Dans Rare Beast, tout le monde est au bout du rouleau. Même les personnages secondaires. Même ceux qu’on ne voit qu’une ou deux fois. Les subtilités qui rendent les humains supportables ont complètement disparu, le « small talk » aussi. Lorsque vous vivez le nihilisme — le cynisme — le désespoir, votre vision du monde n’est pas nécessairement telle qu’il est, mais plutôt la projection que vous en faites. Ici, celle de Mandy, une mère, une écrivaine, une nihiliste.
« I wanted all the characters to speak frankly. I have known people in my life like this. If you’re from a working class background, there is a brutal short hand, so this language doesn’t feel unfamiliar to me. In terms of Mandy and Pete — Mandy is a confused feminist, whenever she tries to take control and support the cause it’s always with a very confused approach. For example, in the opening scene Mandy addresses #metoo in a clumsy assertive way. This may shock the audience but further proves my point that we, as women, can’t say certain things any more that aren’t seen to be ‘cause appropriate’ which to me feels oppressive. » [Je voulais que tous les personnages parlent franchement. J’ai connu des gens dans ma vie comme ça. Si vous venez d’un milieu ouvrier, il y a un raccourci brutal, donc cette langue ne me semble pas étrangère. En ce qui concerne Mandy et Pete — Mandy est une féministe confuse, chaque fois qu’elle essaie de prendre le contrôle et de soutenir la cause, c’est toujours avec une approche très confuse. Par exemple, dans la scène d’ouverture, Mandy s’adresse au #metoo d’une manière affirmée et maladroite. Cela peut choquer le public, mais cela prouve encore plus mon point de vue selon lequel nous, en tant que femmes, ne pouvons plus dire certaines choses qui ne sont pas considérées comme « appropriées pour la cause », ce qui me semble oppressant.]

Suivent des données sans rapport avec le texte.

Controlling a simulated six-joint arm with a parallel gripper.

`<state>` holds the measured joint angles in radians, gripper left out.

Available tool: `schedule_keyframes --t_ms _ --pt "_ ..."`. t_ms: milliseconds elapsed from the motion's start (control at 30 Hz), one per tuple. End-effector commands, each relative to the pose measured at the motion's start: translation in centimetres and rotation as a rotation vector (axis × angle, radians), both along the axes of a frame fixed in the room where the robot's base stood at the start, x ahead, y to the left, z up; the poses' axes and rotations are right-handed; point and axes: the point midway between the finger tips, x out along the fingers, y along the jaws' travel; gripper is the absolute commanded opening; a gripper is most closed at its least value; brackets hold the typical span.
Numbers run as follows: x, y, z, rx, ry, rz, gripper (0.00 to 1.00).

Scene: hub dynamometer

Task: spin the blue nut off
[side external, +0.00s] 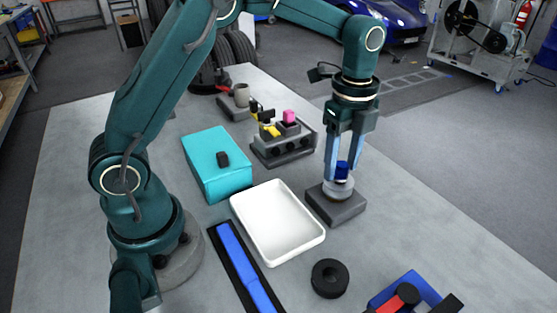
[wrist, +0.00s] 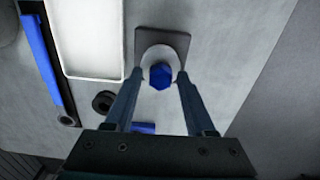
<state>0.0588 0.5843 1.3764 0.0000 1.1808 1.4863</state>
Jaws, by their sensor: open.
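The blue nut (side external: 342,170) sits on top of a round light-grey hub on a dark square base (side external: 336,207) at the right of the table. In the wrist view the nut (wrist: 161,76) is a blue hexagon in the middle of the pale hub. My gripper (side external: 343,178) points straight down over the hub, with one finger on each side of the nut. In the wrist view the fingertips of my gripper (wrist: 158,79) stand apart, with a gap on both sides of the nut. The far side of the nut is hidden in the side view.
A white tray (side external: 262,252) lies left of the hub base. A teal box (side external: 217,180) and a grey fixture with knobs (side external: 283,148) stand behind. A black ring (side external: 329,278), a blue bar in a black holder (side external: 238,262) and a blue tray (side external: 412,285) lie in front.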

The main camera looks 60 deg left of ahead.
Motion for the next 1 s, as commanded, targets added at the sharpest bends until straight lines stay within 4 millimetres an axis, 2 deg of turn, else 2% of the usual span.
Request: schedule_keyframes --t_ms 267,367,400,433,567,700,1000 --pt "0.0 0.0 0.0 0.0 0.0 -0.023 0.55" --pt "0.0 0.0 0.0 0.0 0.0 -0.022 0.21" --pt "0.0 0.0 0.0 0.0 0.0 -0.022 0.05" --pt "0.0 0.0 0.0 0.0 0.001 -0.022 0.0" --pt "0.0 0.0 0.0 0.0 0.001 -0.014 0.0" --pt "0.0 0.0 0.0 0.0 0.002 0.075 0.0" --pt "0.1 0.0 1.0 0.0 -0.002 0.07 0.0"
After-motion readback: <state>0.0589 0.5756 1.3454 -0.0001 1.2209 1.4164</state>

Une séquence magnifique est celle où, au travail, Mandy provoque un tollé en montant une émission sur une femme âgée, brisée, qui s’apprête à se suicider : « This is Beyonce. And this is her suicide note. » [C’est Beyoncé. Et voici sa note de suicide.] Elle perd évidemment son boulot.

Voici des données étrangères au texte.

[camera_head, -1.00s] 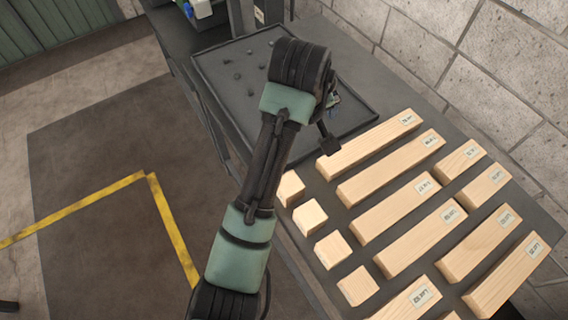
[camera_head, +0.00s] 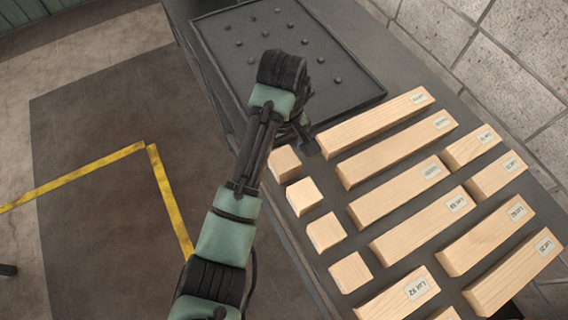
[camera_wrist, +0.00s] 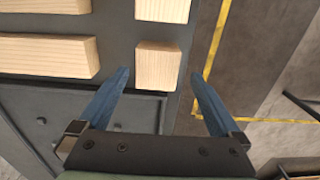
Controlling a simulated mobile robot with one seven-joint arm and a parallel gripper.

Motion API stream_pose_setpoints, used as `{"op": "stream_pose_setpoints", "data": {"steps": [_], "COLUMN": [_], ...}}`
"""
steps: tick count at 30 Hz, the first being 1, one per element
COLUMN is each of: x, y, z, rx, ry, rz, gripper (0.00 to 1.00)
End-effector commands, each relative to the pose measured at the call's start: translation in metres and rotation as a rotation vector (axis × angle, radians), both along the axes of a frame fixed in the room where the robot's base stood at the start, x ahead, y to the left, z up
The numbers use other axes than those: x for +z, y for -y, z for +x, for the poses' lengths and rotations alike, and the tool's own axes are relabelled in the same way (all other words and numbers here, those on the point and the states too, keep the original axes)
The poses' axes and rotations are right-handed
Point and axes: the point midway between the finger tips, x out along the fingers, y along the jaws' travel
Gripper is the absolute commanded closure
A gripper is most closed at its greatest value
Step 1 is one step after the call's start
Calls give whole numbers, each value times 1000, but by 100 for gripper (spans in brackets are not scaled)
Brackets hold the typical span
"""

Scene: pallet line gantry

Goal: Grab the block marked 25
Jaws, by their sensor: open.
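The long wooden block whose label seems to read 25 (camera_head: 508,280) lies at the lower right of the table in the head view; its print is small. It is not recognisable in the wrist view. My gripper (camera_head: 308,146) is near the tray's front corner, far to the upper left of that block. In the wrist view my gripper (camera_wrist: 160,75) is open with two blue fingers apart. A small wooden cube (camera_wrist: 158,66) shows between the fingertips; I cannot tell the height gap.
Several other labelled wooden blocks (camera_head: 400,155) lie in rows on the dark table (camera_head: 425,75). Small cubes (camera_head: 325,232) line its left edge. A black tray (camera_head: 215,45) with small round bumps is at the back.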

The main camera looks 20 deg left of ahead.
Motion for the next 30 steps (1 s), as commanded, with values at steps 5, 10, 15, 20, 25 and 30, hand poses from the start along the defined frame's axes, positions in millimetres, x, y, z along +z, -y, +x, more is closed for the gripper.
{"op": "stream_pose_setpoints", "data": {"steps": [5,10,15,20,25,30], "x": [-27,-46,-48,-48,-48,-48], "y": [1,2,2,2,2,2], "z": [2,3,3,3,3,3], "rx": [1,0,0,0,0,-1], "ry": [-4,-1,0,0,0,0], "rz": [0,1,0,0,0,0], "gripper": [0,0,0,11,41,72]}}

Rare Beasts, c’est l’histoire d’amour sombre, drôle et ratée de Mandy et Pete. Le film commence dès leur premier rendez-vous. Mandy est un peu défoncée, agissant souvent par impulsion en compagnie de Pete. Pete, lui, a un franc-parler, et est un homme remettant en question l’idée de la femme moderne, considérant les femmes comme des hypocrites voulant avoir le beurre et l’argent du beurre, mais il encourage l’indulgence et l’autosatisfaction. Il admire la dévotion et le désir ardent dans une relation, croit au caractère sacré du mariage et plus surprenant encore, en Dieu. Et il ne se gêne pas pour le garrocher en pleine face à Mandy. Elle, ne croit en aucun des deux, mais trouve son honnêteté rafraîchissante. Il prédit qu’ils se marieront dans un an. Inutile de perdre du temps et de « faire une hémorragie de jeunesse ».
À travers ce comportement violent entre les deux personnages, on retrouve une profonde critique de la vie actuelle et de l’hypocrisie ambiante en société. D’ailleurs, quand on regarde ces deux personnages, on se demande bien ce qu’ils font ensemble. Et pourtant… Piper explique à merveille pourquoi ses deux personnages sont tragiquement réalistes : « Some people will think, ‘Why is this woman going anywhere near him?’ The truth is we make really peculiar choices in life. And they are based on our lives as a child, that can totally inform where you go romantically. Sometimes people make really fucked up choices. » [Certaines personnes penseront : « Pourquoi cette femme s’approche-t-elle de lui? » La vérité est que nous faisons des choix vraiment particuliers dans la vie. Et ils sont basés sur nos vies d’enfant, qui peuvent totalement indiquer où vous allez romantiquement. Parfois, les gens font vraiment des choix de merde.]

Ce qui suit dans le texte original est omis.